What this task involves =
Select the lines that hold the word "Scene" and copy each one.

Manipulation episode records
────────────────────
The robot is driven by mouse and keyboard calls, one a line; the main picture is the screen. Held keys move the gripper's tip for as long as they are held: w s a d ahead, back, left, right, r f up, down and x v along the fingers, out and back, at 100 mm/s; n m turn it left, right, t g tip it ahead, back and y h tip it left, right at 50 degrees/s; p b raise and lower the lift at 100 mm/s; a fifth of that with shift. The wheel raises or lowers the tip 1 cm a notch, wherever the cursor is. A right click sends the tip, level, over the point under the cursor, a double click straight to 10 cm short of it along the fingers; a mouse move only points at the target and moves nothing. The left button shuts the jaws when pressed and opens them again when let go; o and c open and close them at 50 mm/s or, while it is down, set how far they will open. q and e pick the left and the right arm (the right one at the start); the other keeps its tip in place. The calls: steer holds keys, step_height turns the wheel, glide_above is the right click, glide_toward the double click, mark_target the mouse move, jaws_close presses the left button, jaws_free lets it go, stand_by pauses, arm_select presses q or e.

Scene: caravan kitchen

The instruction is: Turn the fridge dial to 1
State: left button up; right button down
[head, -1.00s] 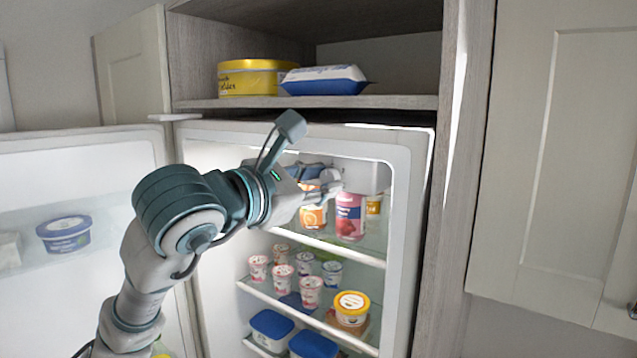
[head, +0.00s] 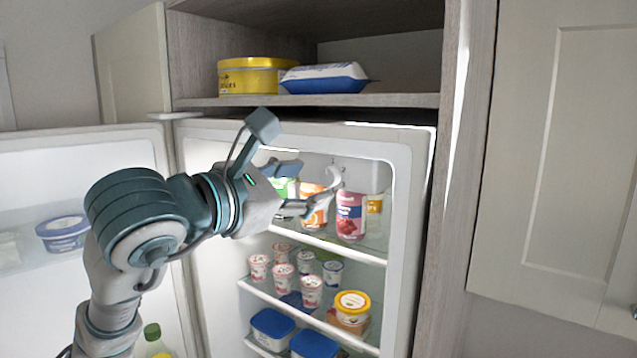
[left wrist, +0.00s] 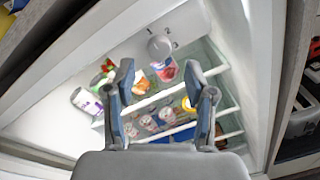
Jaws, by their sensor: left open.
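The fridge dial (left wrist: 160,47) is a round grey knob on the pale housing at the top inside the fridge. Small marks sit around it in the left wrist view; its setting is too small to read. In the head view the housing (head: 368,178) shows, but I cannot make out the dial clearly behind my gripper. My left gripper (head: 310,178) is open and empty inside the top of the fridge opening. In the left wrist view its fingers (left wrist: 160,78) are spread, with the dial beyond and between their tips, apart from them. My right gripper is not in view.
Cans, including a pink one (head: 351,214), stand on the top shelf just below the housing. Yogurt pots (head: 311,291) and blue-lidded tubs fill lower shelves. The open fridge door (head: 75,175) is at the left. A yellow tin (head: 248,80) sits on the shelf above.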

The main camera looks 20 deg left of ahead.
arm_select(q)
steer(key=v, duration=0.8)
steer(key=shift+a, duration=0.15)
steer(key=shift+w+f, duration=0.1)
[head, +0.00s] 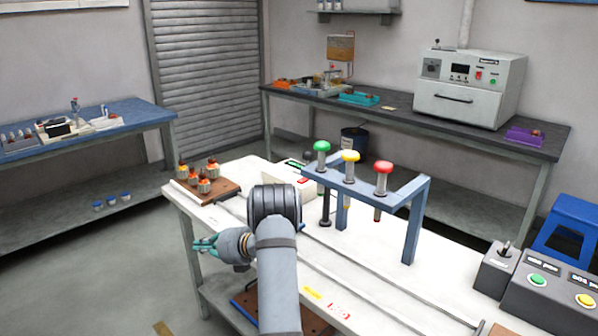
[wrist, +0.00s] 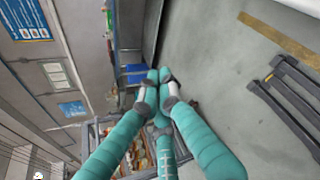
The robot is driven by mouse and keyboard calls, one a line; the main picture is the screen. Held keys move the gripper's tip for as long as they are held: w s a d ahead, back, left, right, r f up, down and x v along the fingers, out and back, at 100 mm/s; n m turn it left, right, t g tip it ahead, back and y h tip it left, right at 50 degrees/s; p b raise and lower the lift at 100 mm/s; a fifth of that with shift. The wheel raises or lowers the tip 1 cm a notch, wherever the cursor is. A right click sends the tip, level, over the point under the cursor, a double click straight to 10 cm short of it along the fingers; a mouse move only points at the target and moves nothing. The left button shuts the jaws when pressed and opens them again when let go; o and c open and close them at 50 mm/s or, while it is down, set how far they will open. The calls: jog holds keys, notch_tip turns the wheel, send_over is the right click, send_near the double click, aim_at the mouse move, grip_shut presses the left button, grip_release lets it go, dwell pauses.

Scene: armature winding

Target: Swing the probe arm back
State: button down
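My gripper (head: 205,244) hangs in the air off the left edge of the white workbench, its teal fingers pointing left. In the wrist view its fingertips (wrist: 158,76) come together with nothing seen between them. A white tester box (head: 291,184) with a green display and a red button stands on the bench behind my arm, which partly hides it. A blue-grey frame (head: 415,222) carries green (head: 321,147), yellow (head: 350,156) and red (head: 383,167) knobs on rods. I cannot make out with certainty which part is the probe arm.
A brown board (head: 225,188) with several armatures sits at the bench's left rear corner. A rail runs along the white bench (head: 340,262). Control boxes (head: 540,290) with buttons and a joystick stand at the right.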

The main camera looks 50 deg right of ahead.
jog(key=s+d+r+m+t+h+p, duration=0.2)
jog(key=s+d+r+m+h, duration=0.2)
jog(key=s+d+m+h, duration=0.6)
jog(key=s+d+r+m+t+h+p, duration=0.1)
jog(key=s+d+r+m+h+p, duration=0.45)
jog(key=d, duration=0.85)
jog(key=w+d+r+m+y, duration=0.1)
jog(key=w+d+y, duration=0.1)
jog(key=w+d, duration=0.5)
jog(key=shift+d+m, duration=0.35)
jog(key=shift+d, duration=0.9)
────────────────────
Task result =
Scene: caravan kitchen
Scene: armature winding

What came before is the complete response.